## Task to complete
Extract, unchanged, each line of the listing below from its first line through the line that contains "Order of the", inclusive, and nothing else.

## Recorded information
# # #

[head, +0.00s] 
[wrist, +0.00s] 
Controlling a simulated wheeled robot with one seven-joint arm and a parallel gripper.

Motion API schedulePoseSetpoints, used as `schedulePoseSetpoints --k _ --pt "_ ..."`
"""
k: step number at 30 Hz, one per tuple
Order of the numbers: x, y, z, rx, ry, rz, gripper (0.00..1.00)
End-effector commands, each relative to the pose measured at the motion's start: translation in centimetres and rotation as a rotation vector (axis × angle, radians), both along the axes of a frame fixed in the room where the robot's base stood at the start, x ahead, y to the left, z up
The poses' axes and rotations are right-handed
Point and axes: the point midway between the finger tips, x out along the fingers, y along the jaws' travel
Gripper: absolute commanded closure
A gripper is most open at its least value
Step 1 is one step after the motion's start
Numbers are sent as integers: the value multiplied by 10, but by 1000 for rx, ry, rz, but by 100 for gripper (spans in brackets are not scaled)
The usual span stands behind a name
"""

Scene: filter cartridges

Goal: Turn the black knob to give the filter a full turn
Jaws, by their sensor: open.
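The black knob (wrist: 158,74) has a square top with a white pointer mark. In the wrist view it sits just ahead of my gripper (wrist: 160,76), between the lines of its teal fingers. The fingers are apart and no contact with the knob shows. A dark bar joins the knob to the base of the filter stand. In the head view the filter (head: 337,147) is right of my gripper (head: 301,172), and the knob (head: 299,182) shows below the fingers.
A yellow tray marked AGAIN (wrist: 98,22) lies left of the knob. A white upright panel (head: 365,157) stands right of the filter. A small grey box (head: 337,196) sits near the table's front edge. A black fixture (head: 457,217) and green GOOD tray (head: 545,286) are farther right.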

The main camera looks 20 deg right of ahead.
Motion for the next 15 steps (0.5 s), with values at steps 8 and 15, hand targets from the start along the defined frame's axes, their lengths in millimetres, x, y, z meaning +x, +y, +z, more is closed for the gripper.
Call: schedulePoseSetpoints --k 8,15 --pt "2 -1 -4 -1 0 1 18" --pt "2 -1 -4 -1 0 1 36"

# # #

## Answer below
[head, +0.00s] 
[wrist, +0.00s] 
Controlling a simulated wheeled robot with one seven-joint arm and a parallel gripper.

Motion API schedulePoseSetpoints, used as `schedulePoseSetpoints --k _ --pt "_ ..."`
"""
k: step number at 30 Hz, one per tuple
Order of the numbers: x, y, z, rx, ry, rz, gripper (0.00..1.00)

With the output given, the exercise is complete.